Given $$\frac{dA}{d\tau}=\sigma A-\beta A|A|^2, $$ where $\sigma=\sigma_r+i\sigma_i$, $\beta$ is real and $A(\tau)=\rho(\tau)\exp(i\theta(\tau))$.
Draw the orbits in the {$\rho,\theta$}-plane and describe the evolution in each cases($\sigma_r$ and $\beta$ positive and negative), classfying subcritical and supercritical if appropriate.
Here is what I have done so far: Substitute all into the ODE we have two equations: $$\rho_\tau=\sigma_r \rho-\beta\rho^3 $$
$$\theta_\tau=\sigma_i.$$
The first one looks like a pitchfork bifurcation with parameter $\sigma_r/\beta$. I am not sure what to do next. Can anyone help?
You will have to study all cases. For example, when $\beta>0$, we consider $\sigma_r\rho-\beta\rho^3=0$. So $\rho(\sigma_r-\beta\rho^2)=0$. This is a cubic curve which goes to $\infty$ on the left and $-\infty$ on the right. It always passes through $0$. The other root depends on the sign of $\sigma_r$. If $\sigma_r<0$, there's no other roots. If $\sigma_r>0$, the other two roots are $\pm\sqrt{\frac{\sigma_r}{\beta}}$.
Draw the bifurcation diagram as follows:
The arrows indicate the direction of flow of $\rho$ on either sides of the fixed points. The solid dot means stable fixed point, and hollow dot means unstable fixed point.
You can see this is the case of supercritical bifurcation.
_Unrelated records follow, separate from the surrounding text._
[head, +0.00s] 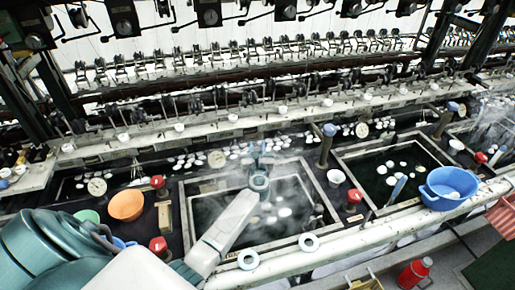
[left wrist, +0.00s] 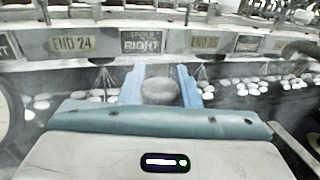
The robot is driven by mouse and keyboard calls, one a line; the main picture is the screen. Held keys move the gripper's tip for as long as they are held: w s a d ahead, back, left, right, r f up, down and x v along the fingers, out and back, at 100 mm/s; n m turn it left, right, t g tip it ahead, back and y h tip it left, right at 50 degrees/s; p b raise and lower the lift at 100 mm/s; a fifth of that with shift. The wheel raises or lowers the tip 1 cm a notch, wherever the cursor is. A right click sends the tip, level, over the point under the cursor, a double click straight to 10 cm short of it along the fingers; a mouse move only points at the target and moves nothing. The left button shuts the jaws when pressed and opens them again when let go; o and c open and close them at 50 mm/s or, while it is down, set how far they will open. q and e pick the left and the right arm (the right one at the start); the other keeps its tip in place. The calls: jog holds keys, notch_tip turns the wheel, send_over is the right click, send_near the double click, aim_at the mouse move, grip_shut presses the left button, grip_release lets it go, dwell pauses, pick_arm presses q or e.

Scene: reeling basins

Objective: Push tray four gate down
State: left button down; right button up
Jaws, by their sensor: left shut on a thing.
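My left arm reaches in from the lower left over a square steaming basin (head: 190,215) in the middle of the head view. My left gripper (head: 258,160) is at the basin's far edge, by the row of white cocoons. In the left wrist view its two blue fingers (left wrist: 160,86) stand on either side of a grey rounded piece (left wrist: 158,92) and are shut on it. I cannot tell whether this piece is the tray four gate. No number four label is readable. My right gripper is not in view.
Signs reading END 24 (left wrist: 75,44) and RIGHT (left wrist: 141,42) face me on the ledge. Red-topped valves (head: 158,246) and an orange bowl (head: 126,205) stand left of the basin. A blue basin (head: 450,190) of cocoons sits right. A pale pipe (head: 340,244) runs along the front.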

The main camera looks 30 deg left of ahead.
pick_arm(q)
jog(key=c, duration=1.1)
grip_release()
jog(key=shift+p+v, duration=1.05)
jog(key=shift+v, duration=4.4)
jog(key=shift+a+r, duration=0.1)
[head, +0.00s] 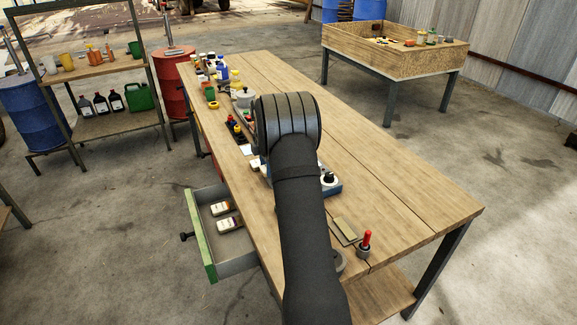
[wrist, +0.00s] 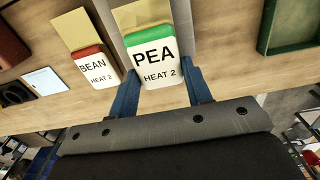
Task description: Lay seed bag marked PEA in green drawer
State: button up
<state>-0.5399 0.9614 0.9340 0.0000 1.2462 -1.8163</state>
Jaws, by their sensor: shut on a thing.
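The seed bag marked PEA (wrist: 153,62), white with a green band and a tan top, is between the two blue fingers of my gripper (wrist: 160,66), which is shut on it. Whether it still touches the table is not clear. In the head view my arm hides the bag and the fingers. The green drawer (head: 199,236) stands pulled open at the table's left side, left of my arm.
A bag marked BEAN (wrist: 95,66) with a red band stands close left of the PEA bag. A green-rimmed tray (wrist: 264,40) is at the right in the wrist view. A red-handled tool (head: 366,242) stands at the table's near end. Bottles (head: 210,68) crowd the far end.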

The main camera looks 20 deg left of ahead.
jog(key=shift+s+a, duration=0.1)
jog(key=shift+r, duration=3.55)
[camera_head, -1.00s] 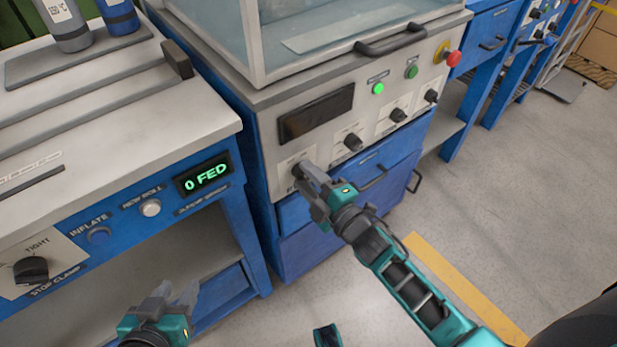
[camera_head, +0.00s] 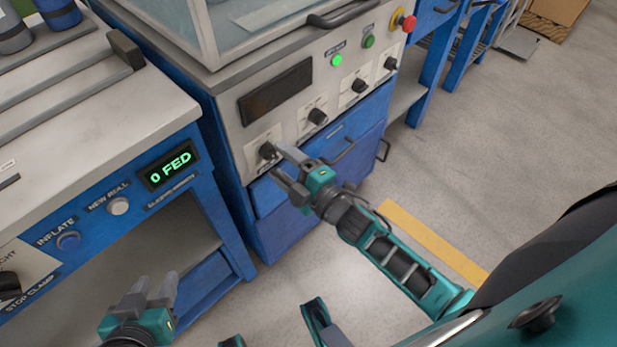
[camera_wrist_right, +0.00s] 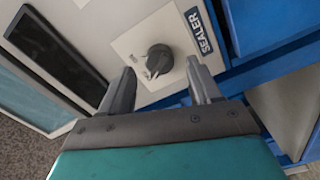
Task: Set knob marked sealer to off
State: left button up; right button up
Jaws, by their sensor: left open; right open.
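The sealer knob (camera_wrist_right: 158,60) is a dark round knob on a white plate, beside a label reading SEALER (camera_wrist_right: 199,30) in the right wrist view. In the head view the knob (camera_head: 267,151) is the leftmost on the machine's front panel. My right gripper (camera_head: 281,166) is open just in front of it. In the right wrist view the open fingers (camera_wrist_right: 160,88) point at the knob, one to each side of it, with nothing held. The markings around the knob are too small to read. My left gripper (camera_head: 157,290) is open and empty at the lower left, away from the panel.
Several similar knobs, including one to the right (camera_head: 317,116), share the panel with a dark display (camera_head: 275,92), a lit green button (camera_head: 336,60) and a red stop button (camera_head: 408,23). A blue bench with a 0 FED display (camera_head: 169,165) stands left.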

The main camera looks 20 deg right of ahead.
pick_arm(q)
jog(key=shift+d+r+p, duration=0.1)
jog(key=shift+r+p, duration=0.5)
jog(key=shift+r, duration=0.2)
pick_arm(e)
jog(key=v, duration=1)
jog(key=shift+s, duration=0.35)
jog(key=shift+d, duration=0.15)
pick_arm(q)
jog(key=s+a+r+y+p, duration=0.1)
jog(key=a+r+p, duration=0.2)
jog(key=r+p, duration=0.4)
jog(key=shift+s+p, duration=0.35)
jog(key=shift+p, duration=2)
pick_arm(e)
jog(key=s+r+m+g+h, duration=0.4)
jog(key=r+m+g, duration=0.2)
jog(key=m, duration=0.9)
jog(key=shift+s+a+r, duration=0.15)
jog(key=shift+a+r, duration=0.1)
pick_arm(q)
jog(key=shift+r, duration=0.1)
Now to draw the orbit in $\rho,\theta$ plane, again separate these three different cases. In the first case where $\beta>0,\sigma_r<0$, there is one stable fixed point for $\rho$, which is zero. Notice that there is no fixed point for $\theta$, and it has a constant rate. As in your edit, the orbits should be like spirals toward the origin.
You can try all the other cases in a similar way. Be careful when there are more than one fixed points. The orbits would look different.